>> START Dataset rows

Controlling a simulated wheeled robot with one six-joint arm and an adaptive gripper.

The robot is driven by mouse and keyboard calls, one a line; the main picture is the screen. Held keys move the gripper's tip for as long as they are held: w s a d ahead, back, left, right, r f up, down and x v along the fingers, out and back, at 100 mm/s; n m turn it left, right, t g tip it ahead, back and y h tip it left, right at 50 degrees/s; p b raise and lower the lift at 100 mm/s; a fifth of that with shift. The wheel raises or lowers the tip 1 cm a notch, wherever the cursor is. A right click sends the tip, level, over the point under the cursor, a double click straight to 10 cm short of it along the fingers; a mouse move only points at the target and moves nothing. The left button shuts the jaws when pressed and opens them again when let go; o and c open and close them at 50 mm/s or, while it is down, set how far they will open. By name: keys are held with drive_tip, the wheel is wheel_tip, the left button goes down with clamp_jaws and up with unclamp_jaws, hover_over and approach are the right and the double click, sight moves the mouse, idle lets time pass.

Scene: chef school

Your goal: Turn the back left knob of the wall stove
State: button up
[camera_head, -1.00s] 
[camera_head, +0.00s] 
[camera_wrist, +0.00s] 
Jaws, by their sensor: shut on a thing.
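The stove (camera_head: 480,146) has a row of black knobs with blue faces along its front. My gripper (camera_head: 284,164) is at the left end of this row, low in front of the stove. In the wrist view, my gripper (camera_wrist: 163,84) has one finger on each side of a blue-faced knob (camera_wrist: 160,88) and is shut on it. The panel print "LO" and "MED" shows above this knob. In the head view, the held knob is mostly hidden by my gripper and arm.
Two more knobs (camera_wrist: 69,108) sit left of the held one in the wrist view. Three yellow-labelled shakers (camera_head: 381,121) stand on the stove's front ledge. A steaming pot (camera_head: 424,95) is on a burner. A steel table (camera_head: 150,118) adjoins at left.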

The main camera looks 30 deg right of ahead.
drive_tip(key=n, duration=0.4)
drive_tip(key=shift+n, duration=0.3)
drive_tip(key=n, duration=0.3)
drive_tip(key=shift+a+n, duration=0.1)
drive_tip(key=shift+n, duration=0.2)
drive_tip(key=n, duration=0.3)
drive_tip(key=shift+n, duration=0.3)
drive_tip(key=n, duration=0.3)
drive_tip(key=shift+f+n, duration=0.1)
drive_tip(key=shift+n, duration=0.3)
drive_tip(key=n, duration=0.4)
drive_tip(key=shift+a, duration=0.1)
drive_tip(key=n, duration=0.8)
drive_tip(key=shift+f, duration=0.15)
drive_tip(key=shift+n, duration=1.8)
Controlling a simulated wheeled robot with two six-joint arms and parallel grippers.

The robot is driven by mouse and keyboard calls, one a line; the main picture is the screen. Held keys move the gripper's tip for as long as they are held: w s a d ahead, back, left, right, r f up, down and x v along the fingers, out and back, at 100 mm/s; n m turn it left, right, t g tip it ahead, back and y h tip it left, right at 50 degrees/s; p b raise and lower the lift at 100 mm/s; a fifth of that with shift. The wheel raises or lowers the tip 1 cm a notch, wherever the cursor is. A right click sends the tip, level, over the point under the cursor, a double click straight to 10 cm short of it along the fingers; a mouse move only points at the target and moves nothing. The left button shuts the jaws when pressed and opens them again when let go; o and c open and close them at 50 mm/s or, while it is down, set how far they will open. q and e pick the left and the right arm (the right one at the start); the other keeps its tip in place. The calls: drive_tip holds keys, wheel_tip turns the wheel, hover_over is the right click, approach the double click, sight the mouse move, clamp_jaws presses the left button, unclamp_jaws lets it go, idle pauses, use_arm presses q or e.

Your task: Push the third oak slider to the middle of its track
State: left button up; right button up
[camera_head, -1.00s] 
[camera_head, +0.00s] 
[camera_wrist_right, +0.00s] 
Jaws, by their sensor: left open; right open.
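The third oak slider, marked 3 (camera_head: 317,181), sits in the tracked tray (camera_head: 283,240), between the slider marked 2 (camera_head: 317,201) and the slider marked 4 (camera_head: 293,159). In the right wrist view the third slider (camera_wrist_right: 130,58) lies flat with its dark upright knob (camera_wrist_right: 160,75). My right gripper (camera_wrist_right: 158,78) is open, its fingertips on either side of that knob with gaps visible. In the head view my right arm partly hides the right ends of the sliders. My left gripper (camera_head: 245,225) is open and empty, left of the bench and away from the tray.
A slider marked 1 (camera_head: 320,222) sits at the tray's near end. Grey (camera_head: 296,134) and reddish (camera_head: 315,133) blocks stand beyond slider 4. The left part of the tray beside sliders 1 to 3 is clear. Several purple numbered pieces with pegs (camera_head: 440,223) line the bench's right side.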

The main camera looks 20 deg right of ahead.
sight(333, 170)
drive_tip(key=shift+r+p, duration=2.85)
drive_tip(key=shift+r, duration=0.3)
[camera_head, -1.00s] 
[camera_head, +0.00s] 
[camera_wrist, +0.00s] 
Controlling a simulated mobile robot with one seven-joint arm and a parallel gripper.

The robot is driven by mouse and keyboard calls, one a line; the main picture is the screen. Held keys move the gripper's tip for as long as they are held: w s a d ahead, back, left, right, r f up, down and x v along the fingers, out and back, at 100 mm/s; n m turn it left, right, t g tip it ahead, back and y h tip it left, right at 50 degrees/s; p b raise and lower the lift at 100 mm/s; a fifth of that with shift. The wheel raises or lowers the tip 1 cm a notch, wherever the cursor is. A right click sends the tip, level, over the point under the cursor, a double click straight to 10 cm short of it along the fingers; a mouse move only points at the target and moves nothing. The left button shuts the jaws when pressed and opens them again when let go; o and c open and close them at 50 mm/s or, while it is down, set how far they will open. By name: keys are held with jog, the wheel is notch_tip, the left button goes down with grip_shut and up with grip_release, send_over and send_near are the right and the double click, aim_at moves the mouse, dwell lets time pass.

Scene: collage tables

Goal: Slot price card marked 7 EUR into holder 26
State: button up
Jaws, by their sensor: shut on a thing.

>> END Dataset rows

[Stated goal]: Copy all lines from the material that hold "Scene".

[Response to the task]:
Scene: chef school
Scene: collage tables

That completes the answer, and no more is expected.